*Task directions*. Give back the full listing, character for character, with no pictures.

*Data shown*.
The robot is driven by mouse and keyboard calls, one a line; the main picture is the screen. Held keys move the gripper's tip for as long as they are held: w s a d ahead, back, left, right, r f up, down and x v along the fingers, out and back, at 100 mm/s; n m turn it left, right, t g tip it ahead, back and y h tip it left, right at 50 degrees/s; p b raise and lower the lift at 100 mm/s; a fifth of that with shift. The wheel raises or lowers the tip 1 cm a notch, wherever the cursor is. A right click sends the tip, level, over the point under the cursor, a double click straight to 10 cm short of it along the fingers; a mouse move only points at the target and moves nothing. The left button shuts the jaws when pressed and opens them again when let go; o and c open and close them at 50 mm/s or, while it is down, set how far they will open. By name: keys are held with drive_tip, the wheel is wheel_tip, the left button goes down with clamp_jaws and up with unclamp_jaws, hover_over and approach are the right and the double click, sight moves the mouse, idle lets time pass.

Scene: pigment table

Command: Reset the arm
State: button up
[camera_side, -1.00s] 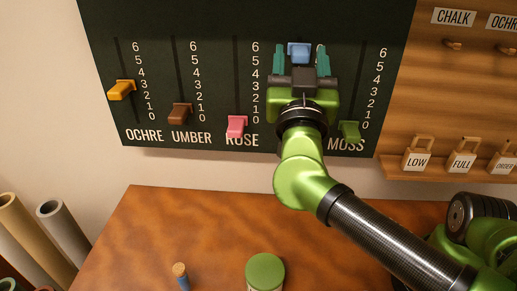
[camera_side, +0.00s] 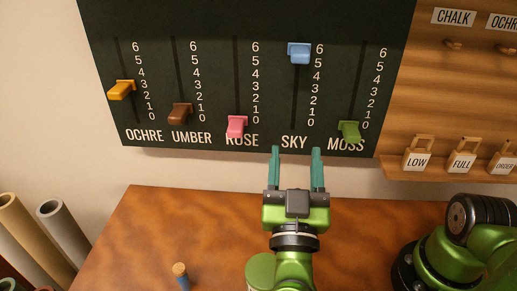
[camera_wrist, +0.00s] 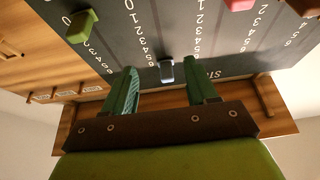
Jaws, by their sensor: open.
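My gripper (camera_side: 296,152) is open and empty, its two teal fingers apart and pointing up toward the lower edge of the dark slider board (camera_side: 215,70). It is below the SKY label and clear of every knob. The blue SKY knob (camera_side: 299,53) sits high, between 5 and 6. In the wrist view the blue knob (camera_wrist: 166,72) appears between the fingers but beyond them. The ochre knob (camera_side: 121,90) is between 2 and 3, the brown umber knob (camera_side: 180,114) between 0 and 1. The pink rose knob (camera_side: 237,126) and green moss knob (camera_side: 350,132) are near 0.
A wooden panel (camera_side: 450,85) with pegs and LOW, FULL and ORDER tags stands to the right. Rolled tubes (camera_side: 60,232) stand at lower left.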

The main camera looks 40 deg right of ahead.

*Result below*.
The robot is driven by mouse and keyboard calls, one a line; the main picture is the screen. Held keys move the gripper's tip for as long as they are held: w s a d ahead, back, left, right, r f up, down and x v along the fingers, out and back, at 100 mm/s; n m turn it left, right, t g tip it ahead, back and y h tip it left, right at 50 degrees/s; p b raise and lower the lift at 100 mm/s; a fifth of that with shift. The wheel raises or lowers the tip 1 cm a notch, wherever the cursor is. A right click sends the tip, level, over the point under the cursor, a double click straight to 10 cm short of it along the fingers; a mouse move only points at the target and moves nothing. The left button shuts the jaws when pressed and opens them again when let go; o and c open and close them at 50 mm/s or, while it is down, set how far they will open. By name: keys are held with drive_tip, the wheel is wheel_tip, the left button goes down with clamp_jaws and up with unclamp_jaws, hover_over and approach are the right and the double click, sight moves the mouse, idle lets time pass.

Scene: pigment table

Command: Reset the arm
State: button up
[camera_side, -1.00s] 
[camera_side, +0.00s] 
[camera_wrist, +0.00s] 
Jaws, by their sensor: open.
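My gripper (camera_side: 296,152) is open and empty, its two teal fingers apart and pointing up toward the lower edge of the dark slider board (camera_side: 215,70). It is below the SKY label and clear of every knob. The blue SKY knob (camera_side: 299,53) sits high, between 5 and 6. In the wrist view the blue knob (camera_wrist: 166,72) appears between the fingers but beyond them. The ochre knob (camera_side: 121,90) is between 2 and 3, the brown umber knob (camera_side: 180,114) between 0 and 1. The pink rose knob (camera_side: 237,126) and green moss knob (camera_side: 350,132) are near 0.
A wooden panel (camera_side: 450,85) with pegs and LOW, FULL and ORDER tags stands to the right. Rolled tubes (camera_side: 60,232) stand at lower left.

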The main camera looks 40 deg right of ahead.

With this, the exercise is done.